In Mond’s first 10 games in 2020, Auburn is the only Power 5 team he’ll face that won at least 7 games last year, and the Tigers rank No. 78 in returning percentage of defensive production. Remember that stat about how Mond is 12-0 as a starter against teams with 7 wins or less? That seems relevant.

Also relevant is that for the first time in his career, there isn’t a Burrow, a Tagovailoa or even a Jake Fromm. Mond is entering Year 3 with someone who is considered one of the best offensive minds in the sport. We’ve seen the highlight-reel plays, and they’ve come in a variety of ways.

To think that Mond can improve in 2020 and take the next step isn’t far off by any stretch.

Have I confused you yet?

Hopefully I have. That was sort of the point.

Actually, check that. I had a different point here.

The goal today wasn’t to make you pick 1 side or the other of the Mond argument. Rather, it was to understand why there’s a lot of ammo each way. However you want to spin it is up to you. For now, at least.

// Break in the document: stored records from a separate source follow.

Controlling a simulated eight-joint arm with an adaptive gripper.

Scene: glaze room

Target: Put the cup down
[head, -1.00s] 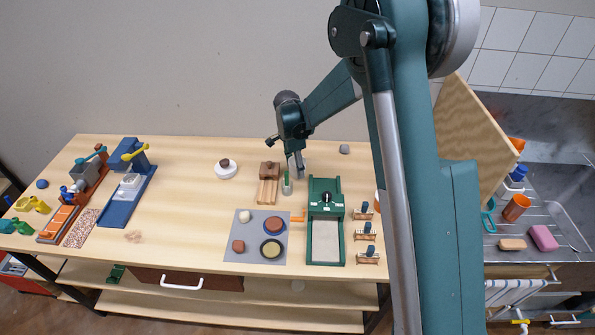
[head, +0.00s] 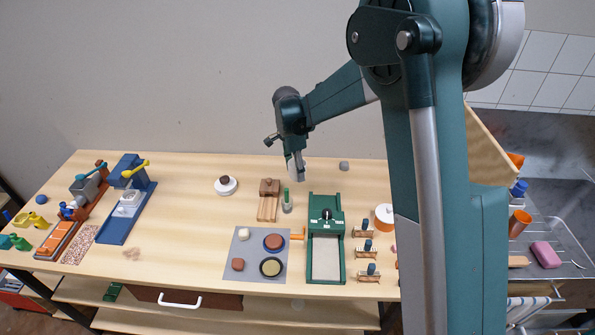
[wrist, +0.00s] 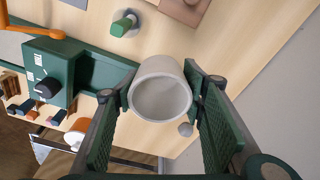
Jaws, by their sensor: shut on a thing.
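The cup (wrist: 160,72) is pale grey and shows large in the wrist view, its empty mouth facing the camera. My gripper (wrist: 160,88) is shut on it, one finger pad on each side of its wall. In the head view, my gripper (head: 298,172) is over the back middle of the wooden workbench (head: 195,235), and the cup shows there only as a small pale patch. The cup appears to be held above the bench top, clear of other things. How high it is I cannot tell exactly.
Near the cup are a green-handled tool (head: 287,200), a wooden block piece (head: 268,190), a small grey lump (head: 344,166) and the green press (head: 326,240). A grey mat (head: 242,262) with round pieces lies in front. Bare bench shows at left-middle (head: 180,215).

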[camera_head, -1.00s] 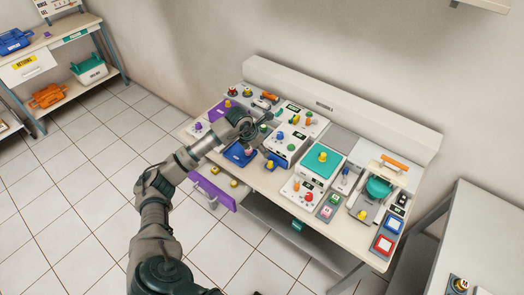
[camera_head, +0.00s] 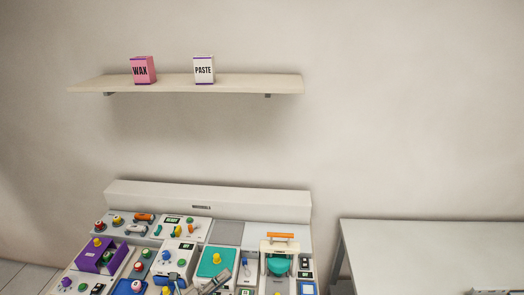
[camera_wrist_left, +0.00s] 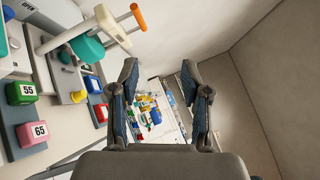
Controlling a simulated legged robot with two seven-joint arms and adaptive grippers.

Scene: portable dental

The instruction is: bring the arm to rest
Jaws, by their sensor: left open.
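My left gripper (camera_wrist_left: 164,92) is open in the left wrist view, with its two dark fingers apart and nothing between them. In the head view only a small grey part of it (camera_head: 213,281) shows at the bottom edge, in front of the materials bench (camera_head: 130,190). The rest of the arm is out of the picture. My right gripper is in neither current view.
A wall shelf (camera_head: 230,84) holds a pink WAX box (camera_head: 143,70) and a white PASTE box (camera_head: 204,70). An orange-handled press (camera_head: 281,246) stands on the bench; it also shows in the left wrist view (camera_wrist_left: 90,44). A pale table (camera_head: 440,245) is at right.

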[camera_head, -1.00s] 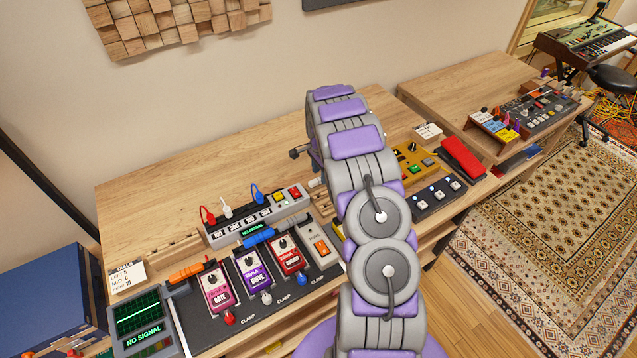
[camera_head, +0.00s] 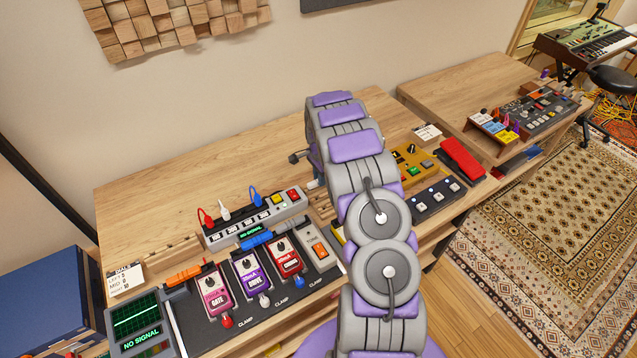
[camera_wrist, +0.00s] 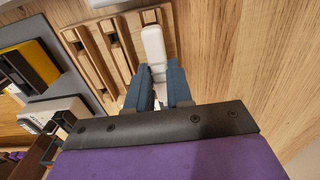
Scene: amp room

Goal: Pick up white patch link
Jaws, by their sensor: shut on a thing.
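The white patch link (camera_wrist: 153,42) is a slim pale bar with a rounded end, seen in the wrist view. My gripper (camera_wrist: 159,78) has its two dark blue fingers on either side of the link's lower part, shut on it. The link reaches up past the fingertips, beside and partly over a slotted wooden rack (camera_wrist: 108,55). I cannot tell whether the link still touches the rack. In the head view my own arm hides most of the gripper and the link.
A pedal board (camera_head: 190,318) with several pedals and a grey power strip (camera_head: 257,219) with red, white and blue plugs stand left of my arm. A yellow pedal (camera_head: 412,168) and a red pedal (camera_head: 462,158) stand to the right. The back of the wooden desk (camera_head: 200,185) is clear.

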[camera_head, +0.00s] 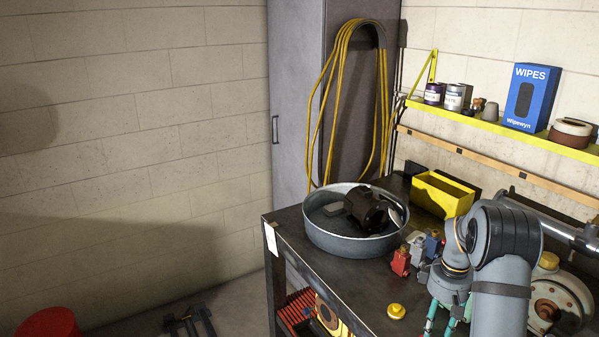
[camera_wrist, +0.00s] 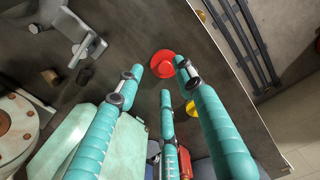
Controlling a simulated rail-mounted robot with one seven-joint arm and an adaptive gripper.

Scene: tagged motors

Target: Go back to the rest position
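My gripper (camera_head: 444,318) is at the bottom right of the head view, over the front part of the dark workbench (camera_head: 345,290). Its teal fingers point down and the picture's lower edge cuts them. In the wrist view my gripper (camera_wrist: 160,78) has its three fingers spread apart, with nothing held between them. A round red knob-like part (camera_wrist: 163,64) shows beyond the fingertips, on the bench. A yellow part (camera_wrist: 191,108) is partly hidden behind a finger.
A round metal basin (camera_head: 335,240) with a dark motor (camera_head: 366,208) in it stands left of my arm. Small red and blue blocks (camera_head: 401,262), a yellow button (camera_head: 396,311) and a yellow bin (camera_head: 442,192) are nearby. A shelf (camera_head: 500,129) runs along the wall.

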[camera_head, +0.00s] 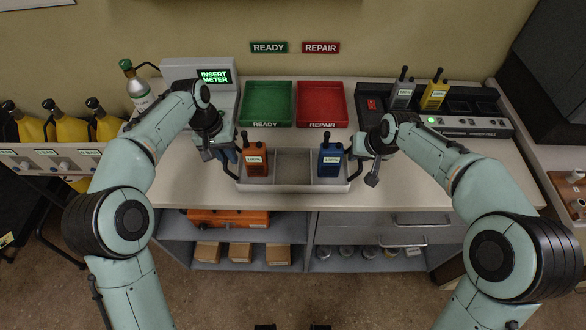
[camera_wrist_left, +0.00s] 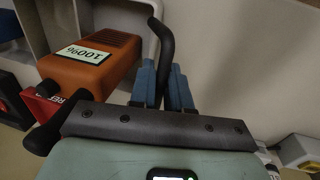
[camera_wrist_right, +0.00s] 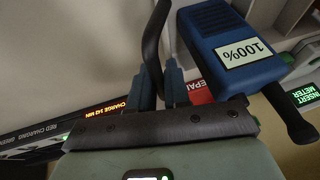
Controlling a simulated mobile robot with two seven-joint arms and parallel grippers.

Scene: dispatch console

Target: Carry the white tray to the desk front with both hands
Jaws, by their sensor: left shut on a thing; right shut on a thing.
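The white tray (camera_head: 292,186) is at the front part of the desk in the head view, with dividers inside. An orange radio (camera_head: 256,160) marked 100% stands in its left part and a blue radio (camera_head: 330,160) in its right part. The middle compartment is empty. My left gripper (camera_head: 230,160) is shut on the tray's left black handle, which shows between its blue fingers in the left wrist view (camera_wrist_left: 163,60). My right gripper (camera_head: 358,158) is shut on the right black handle, seen between its fingers in the right wrist view (camera_wrist_right: 155,60).
Behind the tray lie a green READY bin (camera_head: 266,104) and a red REPAIR bin (camera_head: 321,104). A meter (camera_head: 200,75) reading INSERT METER is at the back left. A charging rack (camera_head: 465,122) with a grey and a yellow radio is at the right. Shelves (camera_head: 240,235) sit below the desk.

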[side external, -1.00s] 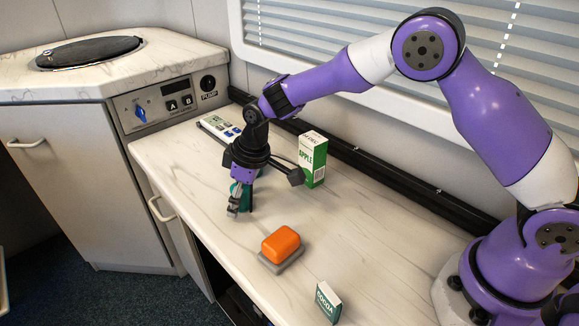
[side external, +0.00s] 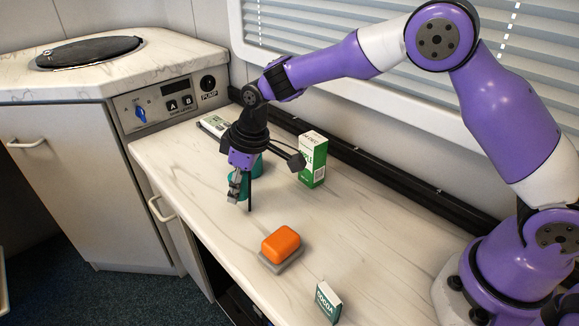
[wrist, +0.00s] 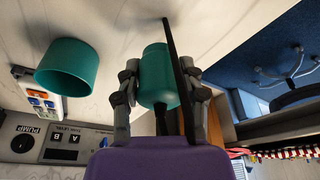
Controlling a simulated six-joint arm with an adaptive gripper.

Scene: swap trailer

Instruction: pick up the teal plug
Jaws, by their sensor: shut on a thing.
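The teal plug (wrist: 158,75), a tapered teal body, is between the two fingers of my gripper (wrist: 159,82) in the wrist view. My gripper is shut on it. In the side view my gripper (side external: 238,192) holds the plug over the counter, mostly hidden behind the fingers; the gap below it is hard to judge. A thin black strip (wrist: 177,60) runs alongside the plug; I cannot tell whether it is attached. A teal cup-like piece (wrist: 66,68) stands apart to the left in the wrist view, and shows partly behind my gripper in the side view (side external: 257,167).
A green and white carton (side external: 313,160) stands right of my gripper. An orange block on a grey base (side external: 281,244) and a small cocoa box (side external: 328,301) are nearer the front. A power strip (side external: 213,125) lies behind. The counter (side external: 215,215) between is clear.

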Mond’s 2020 season with sky-high expectations will surely play a major part in how he’s remembered. If he can’t lead A&M to a New Year’s 6 Bowl, he’ll be written off in a hurry. Even if he does, it’s tough to imagine any scenario in which he steps outside of Manziel’s shadow. Is that fair? Probably not, but that was always going to be reality for many of the A&M quarterbacks who followed Manziel.

Mond has a chance to write his own final chapter. Who knows what that’ll look like.

Maybe it’ll be less confusing than the previous 2.